[start]
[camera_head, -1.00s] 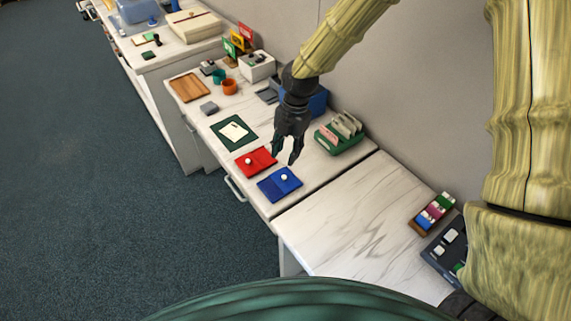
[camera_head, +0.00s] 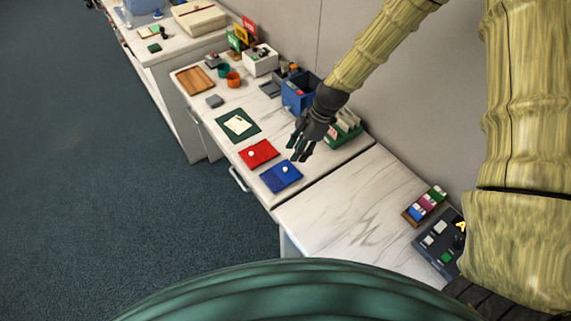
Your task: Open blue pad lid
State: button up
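The blue pad (camera_head: 281,179) lies flat on the white marbled counter near its front edge, with a small white knob on its top. Its lid looks closed.
A green holder with cards (camera_head: 344,129) and a blue bin (camera_head: 299,92) stand behind my gripper. A dark green mat (camera_head: 238,125) lies beyond the red pad. A colored block rack (camera_head: 425,206) sits on the right counter, whose middle (camera_head: 345,205) is clear.

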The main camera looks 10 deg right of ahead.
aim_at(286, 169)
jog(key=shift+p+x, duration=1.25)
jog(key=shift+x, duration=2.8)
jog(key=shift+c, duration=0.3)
[end]
**What you should do**
From the listing, extract all text exactly as given and drop any picture.

**Right answer**
[camera_head, -1.00s] 
[camera_head, +0.00s] 
Your task: Open blue pad lid
State: button up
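The blue pad (camera_head: 281,179) lies flat on the white marbled counter near its front edge, with a small white knob on its top. Its lid looks closed.
A green holder with cards (camera_head: 344,129) and a blue bin (camera_head: 299,92) stand behind my gripper. A dark green mat (camera_head: 238,125) lies beyond the red pad. A colored block rack (camera_head: 425,206) sits on the right counter, whose middle (camera_head: 345,205) is clear.

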The main camera looks 10 deg right of ahead.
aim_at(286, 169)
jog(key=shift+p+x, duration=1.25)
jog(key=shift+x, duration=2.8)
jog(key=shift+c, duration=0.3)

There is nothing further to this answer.